Fransa’nın Türkiye’ye anlaşmayı onaylaması karşılığında kredi paketi için teminat verdiği, Cumhurbaşkanı ve AKP Genel Başkanı Recep Tayyip Erdoğan’ın da BM Genel Kurulu’ndaki açıklamasını bu gelişme üzerine yaptığı öğrenildi.
DÖRT YILDIR YÜRÜRLÜĞE GİRMEMİŞTİ
T24’ten Eray Görgülü’nün haberine göre, Cumhurbaşkanı Tayyip Erdoğan, 76. Birleşmiş Milletler Genel Kurulu’nda Paris İklim Anlaşması’nı önümüzdeki ay Meclis onayına sunmayı planladıklarını açıklarken, Türkiye’nin eş zamanlı olarak iklim projeleri ile ilgili Dünya Bankası’nın yanı sıra Fransa ve Almanya Kalkınma Bankaları ile 3 milyar dolarlık kredi paketi üzerinde anlaşma sağlandığı öğrenildi. Türkiye, Birleşmiş Milletler İklim Değişikliği Çerçeve Sözleşmesi (BMİDÇS) kapsamında iklim değişikliğinin azaltılması ve finansmanı hakkında 2015 yılında imzalandıktan sonra Mart 2021 itibarıyla 191 üye ülkenin taraf olduğu Paris İklim Anlaşması’nı dört yıldır taraf olmuyordu. Türkiye’nin gerekçesi, Çerçeve Sözleşme kapsamında gelişmiş ülkelerin yer aldığı Ek-1 listesinden çıkartılarak, gelişmekte olan ülkeler kategorisine alınması talebinin BM tarafından kabul görmemesiydi.
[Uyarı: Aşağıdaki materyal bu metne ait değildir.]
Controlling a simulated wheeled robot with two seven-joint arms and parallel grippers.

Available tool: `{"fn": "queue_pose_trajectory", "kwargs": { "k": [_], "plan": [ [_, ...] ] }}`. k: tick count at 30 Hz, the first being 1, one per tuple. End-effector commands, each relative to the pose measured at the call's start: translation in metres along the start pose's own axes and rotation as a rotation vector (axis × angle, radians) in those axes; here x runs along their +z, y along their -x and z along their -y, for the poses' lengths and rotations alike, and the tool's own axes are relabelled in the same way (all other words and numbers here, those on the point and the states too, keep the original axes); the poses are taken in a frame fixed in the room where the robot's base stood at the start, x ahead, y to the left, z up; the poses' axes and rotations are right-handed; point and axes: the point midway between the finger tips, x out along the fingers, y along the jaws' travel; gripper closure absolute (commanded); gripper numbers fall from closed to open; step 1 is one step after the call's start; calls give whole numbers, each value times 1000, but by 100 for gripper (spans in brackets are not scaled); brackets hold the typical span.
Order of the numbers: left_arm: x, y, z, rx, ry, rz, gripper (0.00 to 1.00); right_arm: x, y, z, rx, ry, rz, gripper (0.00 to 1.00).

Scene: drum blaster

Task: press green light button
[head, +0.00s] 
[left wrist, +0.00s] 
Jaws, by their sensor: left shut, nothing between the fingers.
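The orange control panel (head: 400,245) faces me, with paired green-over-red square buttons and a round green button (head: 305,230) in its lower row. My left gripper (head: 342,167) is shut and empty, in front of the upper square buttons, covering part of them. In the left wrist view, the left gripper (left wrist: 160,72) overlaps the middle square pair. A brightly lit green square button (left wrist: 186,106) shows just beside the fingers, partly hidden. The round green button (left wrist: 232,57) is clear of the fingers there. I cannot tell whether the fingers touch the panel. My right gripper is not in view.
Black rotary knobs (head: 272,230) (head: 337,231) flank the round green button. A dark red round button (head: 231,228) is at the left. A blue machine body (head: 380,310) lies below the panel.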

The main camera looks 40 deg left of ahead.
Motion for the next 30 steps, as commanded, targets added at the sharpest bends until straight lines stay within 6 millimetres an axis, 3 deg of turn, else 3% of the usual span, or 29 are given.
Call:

Türkiye, dünyanın büyük ekonomilerinin gelişmekte olan ülkelere sağlayacağı 100 milyar dolarlık Yeşil İklim Fonu’ndan faydalanmak istiyor ancak Ek-1’de yer alması buna engel oluyordu.
UCUZ KREDİ ÜZERİNDE ÇALIŞIYORUZ
TBMM İklim Komisyonu toplantılarında da bu konu gündeme gelirken Çevre ve Şehircilik Bakanlığı bürokratları alternatif finansman modelleri üzerine çalıştıklarını dile getirmişti. 7 Nisan 2021 tarihli toplantıda “Paris Anlaşması’nı onaylamayalım demiyoruz ama müzakere ediyoruz” ifadesini kullanan Çevre ve Şehircilik Bakan Yardımcısı Mehmet Emin Birpınar, Türkiye’nin Yeşil İklim Fonu’ndan yararlanamayacağına dikkat çekerek, şunları söylemişti: “Dolayısıyla, biz bunun dışında Dünya Bankası, Fransız ve Alman Kalkınma Bankalarıyla 3 milyar dolarlık bir paket üzerinde her yıl -bunun belli bir kısmı hibe, belli bir kısmı ucuz kredi- üzerinde çalışıyoruz.
Bu metin tamamlanırsa Türkiye -yani o 3 milyar dolar bizim gibi bir ülke için çok ciddi bir para, kullanmak için, yenilebilir enerji ve diğer iklim dostu projelerle ilgili- bu başarılırsa en azından bir kazanım olur ülke için ve bundan sonra da biz elimiz daha rahat bir şekilde siyasilere veya karar vericilere ya, bak finans kısmı çözüldü, bu mutlak emisyon meselemiz zaten Türkiye’nin yok çünkü biz gelişmekte olan bir ülke olarak bunu imzaladık, böyle bir zorunluluk gelmez diye neticede içeride de müzakere etmek zorundasınız Sayın Bakan. Yani sadece dışarıda değil, içerideki müzakereler bazen dışarıdakinden daha sert veya zorlu olabiliyor, onun için söylüyorum, neticede her Bakanlık, her kurum da kendi menfaatlerini düşünüyor.”
BAKANLIK: FİNANSMANDA SIKINTI ÇEKİLMEYECEK
Öte yandan edinilen bilgiye göre Çevre ve Şehircilik Bakanlığının Paris İklim Anlaşması ile ilgili Cumhurbaşkanlığına sunduğu raporlarda, “Ülkemiz Ek-2’de olmadığı için finans verme yükümlülüğü olmamakla birlikte, Yeşil İklim Fonu’ndan faydalanamayacaktır. Diğer taraftan, Yeşil İklim Fonu dışında, iklim finansmanı sağlayan diğer fonlar ve çok taraflı bankalara erişimde sıkıntı çekmeyecek ve yeni oluşan uluslararası emisyon piyasalarında ticaret yapabilme imkanına kavuşacaktır” ifadeleri kullanıldı.